B.     Teori – Teori Pembelajaran Matematika Di SD
Dalam pembelajaran matematika di SD, diharapkan guru dapat mengelola pembelajaran yang memungkinkan siswa belajar secara aktif. Guru matematika yang professional dan kompeten mempunyai wawasan landasan yang dapat dipakai dalam perencanaan  dan pelaksanaan pembelajaran matematika. Wawasan itu berupa dasar – dasar teori belajar yang dapat diterapkan untuk pengembangan dan/atau perbaikan pembelajaran matematika.

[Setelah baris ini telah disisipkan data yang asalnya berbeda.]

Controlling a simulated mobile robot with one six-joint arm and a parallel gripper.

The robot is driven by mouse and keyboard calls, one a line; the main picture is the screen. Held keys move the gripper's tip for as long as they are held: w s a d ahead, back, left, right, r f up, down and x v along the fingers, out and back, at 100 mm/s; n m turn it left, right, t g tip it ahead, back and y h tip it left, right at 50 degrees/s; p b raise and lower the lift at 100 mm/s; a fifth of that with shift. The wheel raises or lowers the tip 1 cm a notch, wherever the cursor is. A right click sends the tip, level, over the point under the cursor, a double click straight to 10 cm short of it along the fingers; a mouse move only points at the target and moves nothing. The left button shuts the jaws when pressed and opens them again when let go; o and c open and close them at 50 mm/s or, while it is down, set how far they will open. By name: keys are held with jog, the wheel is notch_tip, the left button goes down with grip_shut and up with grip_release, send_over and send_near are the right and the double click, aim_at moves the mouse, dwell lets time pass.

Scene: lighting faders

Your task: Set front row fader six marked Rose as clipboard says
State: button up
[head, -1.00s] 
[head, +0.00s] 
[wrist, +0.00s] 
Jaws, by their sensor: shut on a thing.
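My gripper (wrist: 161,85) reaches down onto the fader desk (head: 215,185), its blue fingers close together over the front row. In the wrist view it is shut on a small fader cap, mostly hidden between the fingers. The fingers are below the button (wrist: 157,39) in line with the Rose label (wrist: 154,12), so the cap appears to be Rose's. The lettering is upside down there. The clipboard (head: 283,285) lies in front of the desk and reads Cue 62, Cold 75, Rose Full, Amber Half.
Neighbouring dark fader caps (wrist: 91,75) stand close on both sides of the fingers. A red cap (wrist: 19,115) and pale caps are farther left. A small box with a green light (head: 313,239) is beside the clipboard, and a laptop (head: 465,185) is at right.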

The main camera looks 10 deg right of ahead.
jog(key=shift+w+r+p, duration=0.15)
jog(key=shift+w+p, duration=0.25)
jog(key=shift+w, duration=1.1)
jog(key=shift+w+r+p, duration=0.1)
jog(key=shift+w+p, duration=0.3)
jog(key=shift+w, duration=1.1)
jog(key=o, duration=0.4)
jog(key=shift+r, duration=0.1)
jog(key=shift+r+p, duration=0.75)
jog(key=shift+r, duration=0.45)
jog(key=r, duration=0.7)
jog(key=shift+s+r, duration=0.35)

1.      Teori Belajar Piaget
Jean Piaget menyebutkan bahwa struktur kognitif sebagai Skemata (Schemas), yaitu kumpulan dari skema-skema. Seorang individu dapat mengikat, memahami, dan memberikan respon terhadap stimulus disebabkan karena bekerjanya schemata ini. Skemata ini berkembang secara kronologis, sebagai hasil interaksi individu dengan lingkungannya, sehingga individu yang lebih dewasa memliki struktur kognitif yang lebih lengkap dari pada ketika ia masih kecil. Piaget bahwa perkembangan mental setiap pribadi anak melewati empat tahap, yaitu:
1)      Tahap Sensori Motor (sejak lahir sampai dengan 2 tahun)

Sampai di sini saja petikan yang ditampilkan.